Reasons for not voting out Alyssa right now: 1. Strong competitor in comps (so we don't keep losing). Losing = Tribal. Tribal=BAD. 2. She's someone who I KNOW on this tribe. There's a bit of trust there. 3. She's Alyssa.
Then there's Isaac aka: Ratboy. Aka: Ghost. Aka: WHY ARE YOU HERE?! jk. I just can't get a read on him. His strategy seems to be to run into a bomb shelter and hope he doesn't get voted out. He might have an advantage from the basement and to me that's super scary at this point. I want us all on an even playing field and with him possibly having an advantage.. that's SUPER dangerous on a 4 person tribe after this round.
I somehow got put in the middle of two alliances for this vote.
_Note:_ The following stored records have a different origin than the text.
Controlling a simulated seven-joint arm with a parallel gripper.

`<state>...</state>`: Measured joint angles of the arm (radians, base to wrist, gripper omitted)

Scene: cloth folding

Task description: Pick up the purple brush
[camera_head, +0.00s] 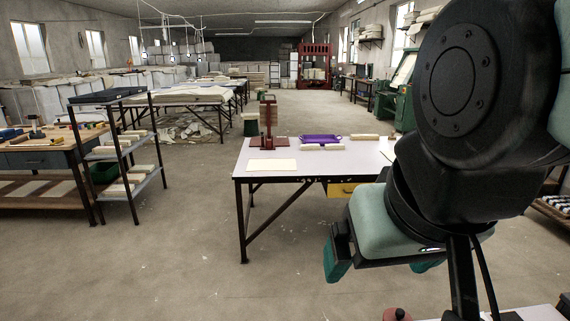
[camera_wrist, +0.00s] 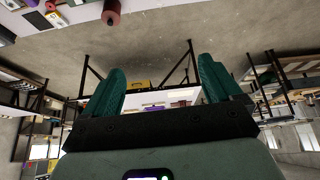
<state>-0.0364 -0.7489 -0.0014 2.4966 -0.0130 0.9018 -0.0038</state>
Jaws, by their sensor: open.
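I cannot make out a purple brush for certain in either view. A purple tray-like object (camera_head: 320,139) lies on the white table (camera_head: 215,162) ahead, too small to show what it holds. My gripper (camera_head: 382,265) hangs in the air in front of that table, well apart from it. Its green fingers are spread with nothing between them. In the wrist view my gripper (camera_wrist: 162,68) also shows open, with the distant table upside down beyond it.
A dark shelf rack (camera_head: 127,160) and workbench (camera_head: 40,158) stand left. A near surface with a reddish spool (camera_wrist: 112,12) shows in the wrist view. Floor between is clear.

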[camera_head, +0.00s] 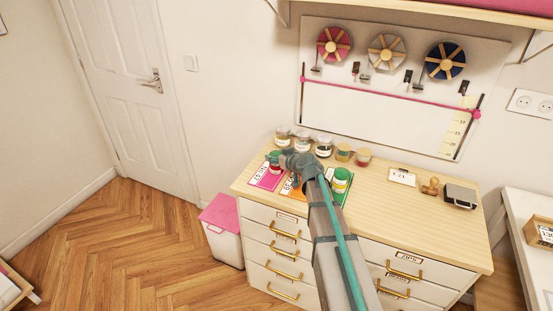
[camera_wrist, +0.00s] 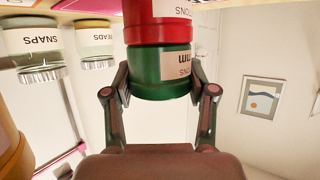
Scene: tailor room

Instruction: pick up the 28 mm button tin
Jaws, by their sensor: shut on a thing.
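In the wrist view, which is upside down, my gripper (camera_wrist: 158,82) is shut on a green tin (camera_wrist: 150,72). Its white label shows "mm"; the number is hidden. The green tin is directly on top of a red tin (camera_wrist: 150,32), touching it or nearly so. In the head view the green tin and the red tin (camera_head: 275,168) show at the pink card (camera_head: 268,180), partly behind my gripper (camera_head: 281,160). Another green tin (camera_head: 341,180) with a white label stands on the green card at the right. I cannot tell which tin reads 28 mm.
A row of jars (camera_head: 323,147) stands close behind my gripper. An orange card (camera_head: 289,188) lies between the pink and green ones. A "1:21" card (camera_head: 402,177), a wooden stamp (camera_head: 430,186) and a dark box (camera_head: 460,196) are further right. The dresser top (camera_head: 385,205) between is clear.

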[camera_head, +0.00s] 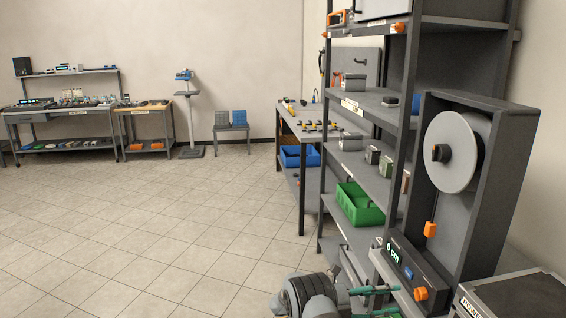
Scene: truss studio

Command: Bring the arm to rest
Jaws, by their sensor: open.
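My gripper (391,300) is at the bottom edge, right of centre, with its green fingers pointing right. The fingers are apart and I see nothing between them. The dark ringed wrist of my arm (308,297) shows to the left of the fingers, and the rest of the arm is cut off by the lower edge. The fingers appear close to the base of the grey reel unit (432,180); whether they touch it I cannot tell.
The reel unit carries a display reading 0 cm and orange knobs. A dark-topped device (518,298) is at the lower right. A shelf rack (411,75) with a green bin (360,204) stands behind. A workbench (302,128) is farther back. The tiled floor (150,240) at left is clear.
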On one side there's the original Takagi tribe alliance consisting of: Stephen, Daniel, and myself. Then there's The Tree Amigos consisting of: Isaac, Alyssa, and myself. I think the only way to get out of this vote somehow decently is to vote off Ratboy and say that it was either him or Alyssa and I swayed off of Alyssa to keep her safe. I'm going to have to tell her this about an hour before the vote to calm her tits and to not totally blindside her. If I blindside her she's just going to be more insecure than she apparently is in our relationship here. She's already asked me if I lied about my idol search... so there's that.
HOPEFULLY this goes well for me. This tribe swap wasn't the ideal outcome for me (I was kind of hoping to get swapped with Tim) but I THINK I can make out of this alive somewhat okay?!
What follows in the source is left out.